§ **TASK BRIEF**: Pull every line of the entries that has the word "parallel".

§ **EXTRACTED ENTRIES**:
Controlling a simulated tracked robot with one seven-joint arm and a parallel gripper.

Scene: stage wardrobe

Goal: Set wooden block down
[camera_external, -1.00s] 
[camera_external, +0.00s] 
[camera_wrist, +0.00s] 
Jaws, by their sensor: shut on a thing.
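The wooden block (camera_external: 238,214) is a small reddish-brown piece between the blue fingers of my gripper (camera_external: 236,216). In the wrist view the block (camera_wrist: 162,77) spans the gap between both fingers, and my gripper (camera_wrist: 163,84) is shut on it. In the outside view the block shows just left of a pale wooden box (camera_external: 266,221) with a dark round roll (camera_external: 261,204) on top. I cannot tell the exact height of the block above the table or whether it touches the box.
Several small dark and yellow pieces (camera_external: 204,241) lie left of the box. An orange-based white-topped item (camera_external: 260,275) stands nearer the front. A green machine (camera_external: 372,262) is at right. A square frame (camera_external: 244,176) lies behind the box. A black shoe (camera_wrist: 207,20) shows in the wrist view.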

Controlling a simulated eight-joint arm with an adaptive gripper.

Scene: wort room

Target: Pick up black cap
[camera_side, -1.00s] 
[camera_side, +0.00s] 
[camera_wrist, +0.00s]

* * *

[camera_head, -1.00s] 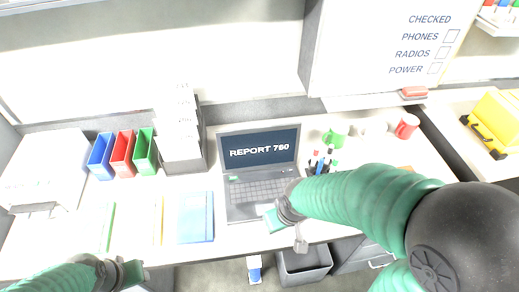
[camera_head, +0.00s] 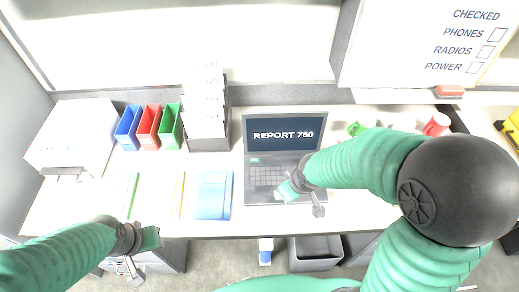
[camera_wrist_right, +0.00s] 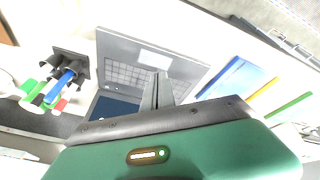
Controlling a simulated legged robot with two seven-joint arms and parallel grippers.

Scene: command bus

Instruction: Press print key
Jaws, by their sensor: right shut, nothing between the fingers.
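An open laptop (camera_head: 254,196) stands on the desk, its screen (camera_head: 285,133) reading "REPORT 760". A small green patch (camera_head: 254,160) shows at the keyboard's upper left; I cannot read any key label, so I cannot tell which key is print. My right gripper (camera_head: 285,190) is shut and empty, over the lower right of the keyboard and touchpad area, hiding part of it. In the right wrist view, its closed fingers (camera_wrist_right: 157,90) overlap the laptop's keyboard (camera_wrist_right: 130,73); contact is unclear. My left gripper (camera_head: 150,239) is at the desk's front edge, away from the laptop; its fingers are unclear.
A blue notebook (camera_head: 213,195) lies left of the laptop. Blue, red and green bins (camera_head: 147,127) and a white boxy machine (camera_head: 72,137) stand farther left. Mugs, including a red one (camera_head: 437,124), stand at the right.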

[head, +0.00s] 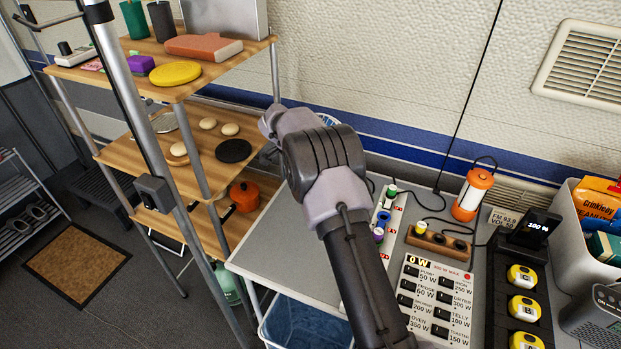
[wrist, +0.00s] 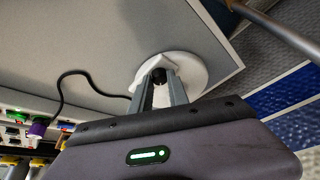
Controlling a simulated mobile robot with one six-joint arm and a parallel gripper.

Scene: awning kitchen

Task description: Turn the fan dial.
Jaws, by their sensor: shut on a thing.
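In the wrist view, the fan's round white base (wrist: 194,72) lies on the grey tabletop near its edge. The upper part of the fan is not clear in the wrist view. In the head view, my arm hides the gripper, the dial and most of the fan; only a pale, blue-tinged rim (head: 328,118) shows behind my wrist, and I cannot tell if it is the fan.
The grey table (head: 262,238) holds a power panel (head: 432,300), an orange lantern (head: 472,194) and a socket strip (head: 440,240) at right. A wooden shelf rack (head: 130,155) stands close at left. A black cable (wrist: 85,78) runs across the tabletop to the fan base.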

§ **RESULT FOR THIS EXERCISE**:
Controlling a simulated tracked robot with one seven-joint arm and a parallel gripper.
Controlling a simulated legged robot with two seven-joint arms and parallel grippers.
Controlling a simulated mobile robot with one six-joint arm and a parallel gripper.

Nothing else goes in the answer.